What is Cultural Competency?
Cultural competency, cultural proficiency, and cultural responsiveness are all terms used to mean similar kinds of things even if some authors have good reasons for choosing one term over the other. All of them point to the idea that actively working to understand the many identities and experiences our students bring will help us serve them better and provide them with a more meaningful and inspiring educational environment. This site uses the term “cultural competency,” but we are less concerned about which term is best and more concerned that we are actively (and sincerely) creating educational environments and opportunities in which students can bring all of themselves, without fear, to their work and interactions at FLC. We will continue to work to remove barriers that our own lack of competence might create. Our goal is that students should see themselves visible and valued in curriculum; in their interactions with staff, administrators, and faculty; and in the over-all campus culture and climate in order to support them in being the best students they can be.
What is Equity?
Equity is another term that is used in variety of ways, sometimes quite narrowly (e.g., to focus on specific disproportionately impacted groups of college students) and sometimes quite broadly (e.g., to discuss what is fair or inclusive). We use Equity to describe both a process and a goal. It is embodied in understanding the different needs of our FLC constituent groups (especially students) and distributing resources and support based on what is necessary for each member of our community achieve success. (See PolicyLink’s Equity Manifesto for a deeper explanation.)

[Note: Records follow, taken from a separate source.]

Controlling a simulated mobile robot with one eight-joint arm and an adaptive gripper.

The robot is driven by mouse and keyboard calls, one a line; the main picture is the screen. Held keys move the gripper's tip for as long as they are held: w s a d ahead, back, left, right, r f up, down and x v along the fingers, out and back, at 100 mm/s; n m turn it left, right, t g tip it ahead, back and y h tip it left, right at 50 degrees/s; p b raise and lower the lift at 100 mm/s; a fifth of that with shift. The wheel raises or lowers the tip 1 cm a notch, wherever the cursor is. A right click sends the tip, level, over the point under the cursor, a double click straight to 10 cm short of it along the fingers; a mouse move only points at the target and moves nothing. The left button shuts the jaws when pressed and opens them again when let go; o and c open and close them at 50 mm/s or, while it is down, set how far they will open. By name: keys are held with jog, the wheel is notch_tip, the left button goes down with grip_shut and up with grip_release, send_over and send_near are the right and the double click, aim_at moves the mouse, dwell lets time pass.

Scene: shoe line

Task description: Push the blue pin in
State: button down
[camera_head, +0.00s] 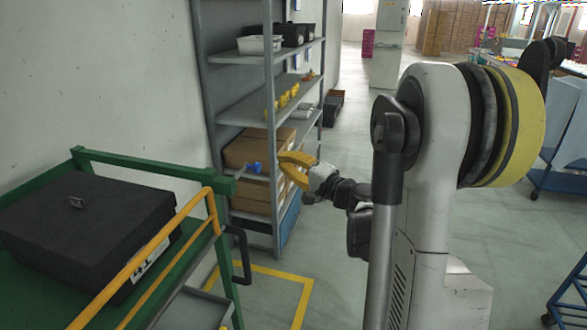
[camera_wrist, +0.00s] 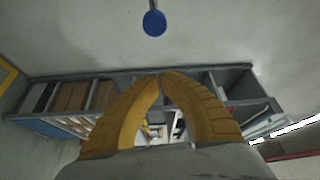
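The blue pin (camera_head: 255,167) has a round blue head on a thin grey shaft. In the head view it sticks out to the right near the corner of the green cart frame (camera_head: 130,162). In the wrist view the blue pin (camera_wrist: 154,22) is near the top, beyond my fingertips and apart from them. My gripper (camera_head: 284,160) has yellow fingers and is just right of the pin in the head view. In the wrist view the fingers of my gripper (camera_wrist: 161,76) meet at the tips with nothing seen between them.
A black case (camera_head: 90,222) lies on the green cart. A yellow rail (camera_head: 150,260) runs along the cart's side. A grey shelf (camera_head: 240,120) with cardboard boxes and trays stands behind the pin. Open floor lies beyond my arm.

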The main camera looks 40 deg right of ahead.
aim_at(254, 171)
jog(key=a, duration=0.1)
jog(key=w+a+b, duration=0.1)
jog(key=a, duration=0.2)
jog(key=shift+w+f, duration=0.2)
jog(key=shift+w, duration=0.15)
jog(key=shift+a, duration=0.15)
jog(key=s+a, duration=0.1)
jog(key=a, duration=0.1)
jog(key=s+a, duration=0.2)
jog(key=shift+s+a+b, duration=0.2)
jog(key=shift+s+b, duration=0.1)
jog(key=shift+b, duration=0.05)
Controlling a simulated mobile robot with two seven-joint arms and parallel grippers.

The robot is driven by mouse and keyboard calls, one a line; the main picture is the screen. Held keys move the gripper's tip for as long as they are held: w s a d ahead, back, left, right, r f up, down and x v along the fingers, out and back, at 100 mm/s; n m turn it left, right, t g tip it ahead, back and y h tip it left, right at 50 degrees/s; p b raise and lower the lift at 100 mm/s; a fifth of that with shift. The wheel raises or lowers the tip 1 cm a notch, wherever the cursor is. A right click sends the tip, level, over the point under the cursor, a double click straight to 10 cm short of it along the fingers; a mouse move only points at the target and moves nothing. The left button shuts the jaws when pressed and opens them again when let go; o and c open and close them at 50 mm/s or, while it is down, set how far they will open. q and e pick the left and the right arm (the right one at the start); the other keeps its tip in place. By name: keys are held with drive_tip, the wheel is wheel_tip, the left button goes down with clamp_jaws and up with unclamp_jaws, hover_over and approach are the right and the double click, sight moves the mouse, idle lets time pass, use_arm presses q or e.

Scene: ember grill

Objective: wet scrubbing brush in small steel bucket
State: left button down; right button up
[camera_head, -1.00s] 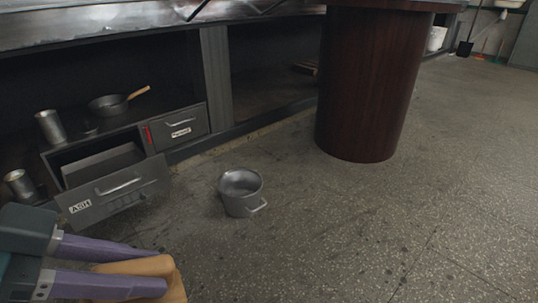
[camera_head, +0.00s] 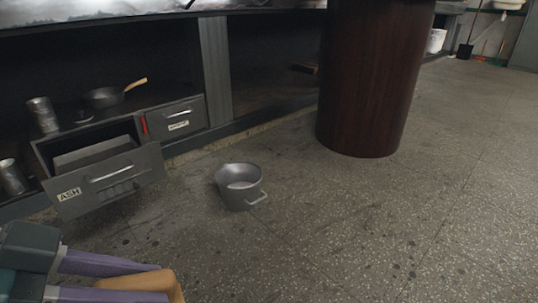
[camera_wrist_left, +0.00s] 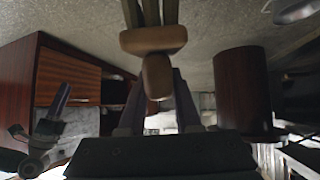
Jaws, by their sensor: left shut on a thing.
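The small steel bucket (camera_head: 243,198) stands upright on the speckled floor right of the open ash drawer, its side handle facing right. I cannot make out what is inside it. My left gripper (camera_head: 155,284) is at the lower left of the head view, left of and nearer than the bucket, apart from it. It is shut on a light-brown wooden piece, which I take for the scrubbing brush (camera_head: 172,287); its lower part is cut off. The brush (camera_wrist_left: 153,40) also shows at the top middle of the left wrist view. A purple finger, apparently of my right gripper (camera_wrist_left: 62,98), shows at left there.
The open drawer marked ASH (camera_head: 110,185) juts out left of the bucket. A pan (camera_head: 104,97) and a metal cup (camera_head: 42,114) stand above it. A dark wooden round pedestal (camera_head: 370,80) stands behind right. The floor right of the bucket is clear.

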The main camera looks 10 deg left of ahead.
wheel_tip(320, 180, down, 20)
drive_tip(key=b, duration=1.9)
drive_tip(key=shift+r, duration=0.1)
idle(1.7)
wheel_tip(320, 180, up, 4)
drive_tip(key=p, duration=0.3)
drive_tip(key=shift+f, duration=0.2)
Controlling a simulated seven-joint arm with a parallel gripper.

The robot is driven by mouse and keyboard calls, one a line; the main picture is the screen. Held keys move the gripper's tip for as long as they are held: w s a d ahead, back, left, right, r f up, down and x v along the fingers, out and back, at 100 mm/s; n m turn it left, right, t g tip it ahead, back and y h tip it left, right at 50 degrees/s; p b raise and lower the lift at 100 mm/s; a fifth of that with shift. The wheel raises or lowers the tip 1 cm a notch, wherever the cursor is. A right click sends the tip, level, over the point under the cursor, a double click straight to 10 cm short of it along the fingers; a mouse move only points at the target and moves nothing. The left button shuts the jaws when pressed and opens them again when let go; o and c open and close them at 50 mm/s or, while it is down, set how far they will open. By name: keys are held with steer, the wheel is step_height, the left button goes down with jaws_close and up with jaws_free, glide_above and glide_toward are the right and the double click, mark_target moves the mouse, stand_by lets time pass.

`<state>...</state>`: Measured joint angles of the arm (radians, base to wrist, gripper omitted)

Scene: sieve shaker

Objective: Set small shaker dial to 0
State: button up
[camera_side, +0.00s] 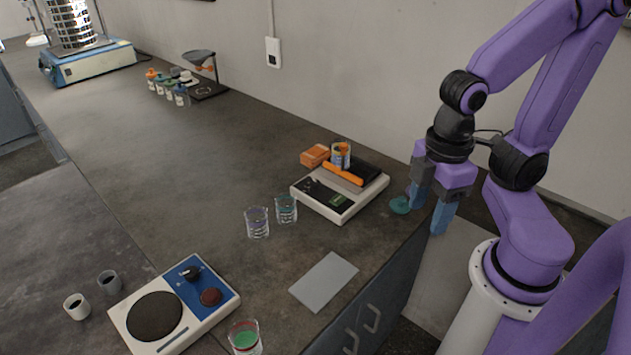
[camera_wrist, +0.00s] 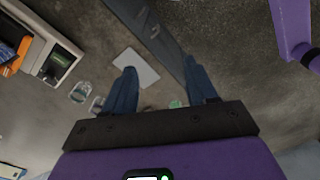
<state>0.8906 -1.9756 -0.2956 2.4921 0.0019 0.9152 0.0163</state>
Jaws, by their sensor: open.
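A white device with a blue panel (camera_side: 219,287) and a dark round plate stands at the front left in the side view; I take it to be the small shaker. Its panel has a black dial (camera_side: 190,272) and a dark red round knob (camera_side: 210,296). The dial's marks are too small to read. My gripper (camera_side: 428,216) is open and empty, fingers down, by the counter's right edge, far to the right of the device. The wrist view shows both blue fingers (camera_wrist: 160,66) spread apart; I cannot make out the dial there.
A balance (camera_side: 345,207) and two glass beakers (camera_side: 257,223) stand between my gripper and the device. A grey sheet (camera_side: 324,281) lies flat nearby. A teal object (camera_side: 400,205) is beside my fingers. A green-filled glass (camera_side: 244,338) and two small cups (camera_side: 77,306) flank the device.

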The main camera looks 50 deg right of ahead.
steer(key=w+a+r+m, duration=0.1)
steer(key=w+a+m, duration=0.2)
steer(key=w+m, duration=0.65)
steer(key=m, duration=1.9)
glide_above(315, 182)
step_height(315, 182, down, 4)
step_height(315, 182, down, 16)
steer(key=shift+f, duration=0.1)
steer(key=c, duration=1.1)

FLC has adopted its own Equity Statement. Our statement is accompanied by a set of questions to facilitate the implementation of these ideals in practical ways on different institutional levels and in multiple locations of interaction throughout our campus community.
What is this site and how should I use it?
This site is meant to provide resources, ideas, and opportunities for discussion on cultural competency and equity issues to anyone at Folsom Lake College who interacts with students. While we may wish to have an environment that supports our increasingly rich diversity of students, it takes sincere and directed effort to do so. Before jumping off into curriculum and teaching ideas or any of the other resources on this site, please consider the material below as a starting point.
Start Where You Are
Working for a socially just and culturally competent college climate and campus means beginning with yourself. Starting where you are can include asking yourself difficult and uncomfortable questions to see your own interactions and roles in the college and other interconnected issues. As you begin to see yourself and the extent of your own context, the institutions and the systems to which they connect will become more visible. The self-assessment tools listed below can help begin that process.
- FLC’s Equity Statement includes specific questions for individuals and groups to consider/answer as part of making decisions or as part of the processes for creating and evaluating plans, policies, and practices. This document provides some specific ideas for how to use the questions to make our commitment to equity meaningful and real.
- Harvard Implicit Bias Test: Discover your implicit associations about race, gender, sexual orientation, and other topics.
- Cultural Proficiency Receptivity Scale: A nonscientific instrument designed to guide you through a process of self-reflection.
- Cultural Responsiveness – Questions to Consider: this is a short series of questions for folks to consider who are beginning to think about these issues.
- Racial Equity Organizational Assessment: this tool provides a multi-layered framework for gathering organizational information on equity issues.